Si l’infertilité économique ne date pas d’hier, et a d’ailleurs donné lieu à nombre de tragédies et d’adoptions semi-contraintes de bébés aux besoins desquels leurs parents ne pouvaient pas subvenir, ce qui est nouveau, c’est l’interprétation qui en est faite. Dans un contexte économique complexe, avec une sécurité du travail moins garantie que pour les générations d’avant et un rapport différent au bien-être et au bonheur, les Millenials sont plus nombreux aujourd’hui à se sentir économiquement infertiles alors même qu’ils gagnent leur vie.

C’est notamment le cas de Félix et Alice, deux trentenaires pourtant pourvus de « bons travails », qui ont des salaires raisonnables mais l’affirment: avoir un enfant ne leur semble pas réaliste financièrement. Raison… ou cynisme? On leur a donné la parole pour mieux comprendre.

La vie d’adulte, impayable avec enfants?

« Quand on s’est rencontrés, on venait tout juste d’être diplômés, et on ne pensait pas du tout au fait d’avoir des enfants ou non. On ne pensait pas trop à nos salaires ni à notre pouvoir d’achat non plus, d’ailleurs: la crise économique de 2007 et la débâcle sur le marché de l’emploi de certains pays européens étaient encore toutes fraîches, et on était juste super contents d’avoir décroché un boulot assez rapidement, parce que ça n’a pas été aussi simple pour le reste de notre bande de potes. Les années passant, on s’est installés ensemble, on a commencé à gravir un peu les échelons, et comme on habite dans une ville où le prix des loyers est longtemps resté bien en dessous de la moyenne du pays, on a progressivement pu s’offrir un train de vie dont notre génération ne rêvait plus trop.

Soyons clairs: aucun de nous deux n’a le genre de job qui rapporte un salaire mensuel à cinq chiffres, mais on gagne correctement notre vie, surtout quand on combine nos salaires. Ces dernières années, on a pu goûter aux fruits de notre labeur. Certes, on doit parfois multiplier un peu les heures supplémentaires, mais sur le côté, on peut aussi s’offrir de bons restos, plusieurs voyages par an (même s’il ne s’agit parfois que d’un petit week-end par-ci par-là) et quelques beaux vêtements. On est loin d’être ceux qui gagnent le mieux leur vie dans notre bande d’amis, mais on n’est pas du tout à plaindre non plus, et on a la chance d’être confortables financièrement, et même de pouvoir mettre un peu d’argent de côté tous les mois. Mais si c’est possible, c’est clairement parce qu’on n’a pas encore d’enfants » raconte le couple, qui a récemment découvert le concept d’infertilité économique au gré de la lecture d’un article paru dans la presse britannique, et qui s’identifie entièrement.

En déséquilibre

« C’est compliqué à expliquer sans avoir l’air de gros connards, donc on n’en parle pas autour de nous, et on a pas mal de questionnements en tête-à-tête, parce qu’il y a une telle pression à la parentalité qu’on en vient à se demander si c’est bien une raison légitime. Mais le fait est qu’à l’heure actuelle, avoir un enfant nous ferait basculer d’un équilibre financier à une incertitude angoissante, avec, par contre, une chose certaine: c’en serait fini de tous les petits plaisirs que nos salaires nous permettent.

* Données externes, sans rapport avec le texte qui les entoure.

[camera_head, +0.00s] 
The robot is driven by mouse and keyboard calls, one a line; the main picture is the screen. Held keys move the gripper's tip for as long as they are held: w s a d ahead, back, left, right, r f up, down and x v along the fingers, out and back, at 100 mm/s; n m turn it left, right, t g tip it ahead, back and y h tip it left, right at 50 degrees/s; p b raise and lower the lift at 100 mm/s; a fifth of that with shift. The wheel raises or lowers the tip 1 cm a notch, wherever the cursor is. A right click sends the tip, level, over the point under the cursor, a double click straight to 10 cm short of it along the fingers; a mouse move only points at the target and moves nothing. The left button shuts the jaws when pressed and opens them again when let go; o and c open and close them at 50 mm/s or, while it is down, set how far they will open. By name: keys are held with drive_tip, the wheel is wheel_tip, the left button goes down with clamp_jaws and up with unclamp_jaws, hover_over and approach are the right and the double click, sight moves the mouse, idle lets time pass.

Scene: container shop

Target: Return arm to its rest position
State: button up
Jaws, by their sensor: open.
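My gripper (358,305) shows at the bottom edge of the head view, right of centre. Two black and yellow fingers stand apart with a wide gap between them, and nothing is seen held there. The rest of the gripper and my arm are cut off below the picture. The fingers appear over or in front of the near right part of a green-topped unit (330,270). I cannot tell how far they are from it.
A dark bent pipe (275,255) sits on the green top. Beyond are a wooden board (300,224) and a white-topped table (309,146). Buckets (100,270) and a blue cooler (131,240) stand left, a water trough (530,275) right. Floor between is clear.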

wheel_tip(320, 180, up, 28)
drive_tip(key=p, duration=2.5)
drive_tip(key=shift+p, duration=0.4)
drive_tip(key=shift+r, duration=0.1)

On gagne bien notre vie, certes, et en ayant un loyer qui reste relativement raisonnable, on peut se permettre quelques extras sympas tout en épargnant chaque mois, mais c’est parce qu’on prend nos décisions de manière calculée. Un resto, oui, mais pas besoin de prendre forcément le menu, et si on craque pour un vêtement classe, ça va être soldé. Si, demain, on doit assumer la charge financière d’un enfant, cette petite soupape qui nous permet de nous faire plaisir tout en mettant un peu de côté pour assurer l’avenir disparaît. On le voit bien avec nos potes déjà parents, même ceux qui gagnent mieux leur vie que nous: avoir un bébé est un véritable gouffre financier.

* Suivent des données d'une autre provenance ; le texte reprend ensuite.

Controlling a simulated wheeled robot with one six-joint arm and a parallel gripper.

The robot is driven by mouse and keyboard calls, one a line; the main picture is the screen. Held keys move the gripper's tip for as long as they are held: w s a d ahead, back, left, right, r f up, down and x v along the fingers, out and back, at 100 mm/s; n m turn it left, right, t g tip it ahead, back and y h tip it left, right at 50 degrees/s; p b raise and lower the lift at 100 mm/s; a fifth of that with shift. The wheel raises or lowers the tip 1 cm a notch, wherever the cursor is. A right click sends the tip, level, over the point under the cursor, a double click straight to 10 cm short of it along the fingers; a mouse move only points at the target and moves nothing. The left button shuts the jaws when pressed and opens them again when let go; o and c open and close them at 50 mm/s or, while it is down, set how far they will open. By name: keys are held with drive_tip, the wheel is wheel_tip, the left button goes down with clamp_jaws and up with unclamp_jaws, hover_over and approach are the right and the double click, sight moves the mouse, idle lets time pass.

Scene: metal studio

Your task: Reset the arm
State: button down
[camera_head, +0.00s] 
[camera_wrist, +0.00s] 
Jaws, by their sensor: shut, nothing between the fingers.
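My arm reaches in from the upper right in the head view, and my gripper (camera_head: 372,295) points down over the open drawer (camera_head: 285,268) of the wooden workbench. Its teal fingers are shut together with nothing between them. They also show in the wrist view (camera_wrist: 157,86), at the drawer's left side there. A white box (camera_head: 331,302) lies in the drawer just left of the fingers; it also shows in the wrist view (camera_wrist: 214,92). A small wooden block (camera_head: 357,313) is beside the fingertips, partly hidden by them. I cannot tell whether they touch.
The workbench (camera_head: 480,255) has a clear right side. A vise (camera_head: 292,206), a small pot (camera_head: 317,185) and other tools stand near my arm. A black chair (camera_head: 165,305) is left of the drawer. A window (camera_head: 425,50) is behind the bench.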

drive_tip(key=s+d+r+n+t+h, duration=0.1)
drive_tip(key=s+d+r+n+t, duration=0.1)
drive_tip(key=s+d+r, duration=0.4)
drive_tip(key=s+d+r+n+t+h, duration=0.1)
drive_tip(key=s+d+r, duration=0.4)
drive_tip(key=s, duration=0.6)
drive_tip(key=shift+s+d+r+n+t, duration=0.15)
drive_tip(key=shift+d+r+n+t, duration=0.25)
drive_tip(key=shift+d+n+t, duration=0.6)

Et on ne parle pas ici d’acheter une poussette dernier cri ou bien d’avoir un enfant qui porte plus de logos qu’un influenceur implanté à Dubai. Même une « bête » poussette coûte plusieurs centaines d’euros, auxquels il faut ajouter le prix ahurissant des langes, surtout quand on le multiplie par la quantité qu’un bébé en utilise, et c’est sans parler de la crèche et du babysitting éventuel: vu le coût que ça représente, ça voudrait dire qu’un de nous deux irait au travail presqu’uniquement pour payer les frais de garde, ce qui est quand même un peu dingue quand on y pense… »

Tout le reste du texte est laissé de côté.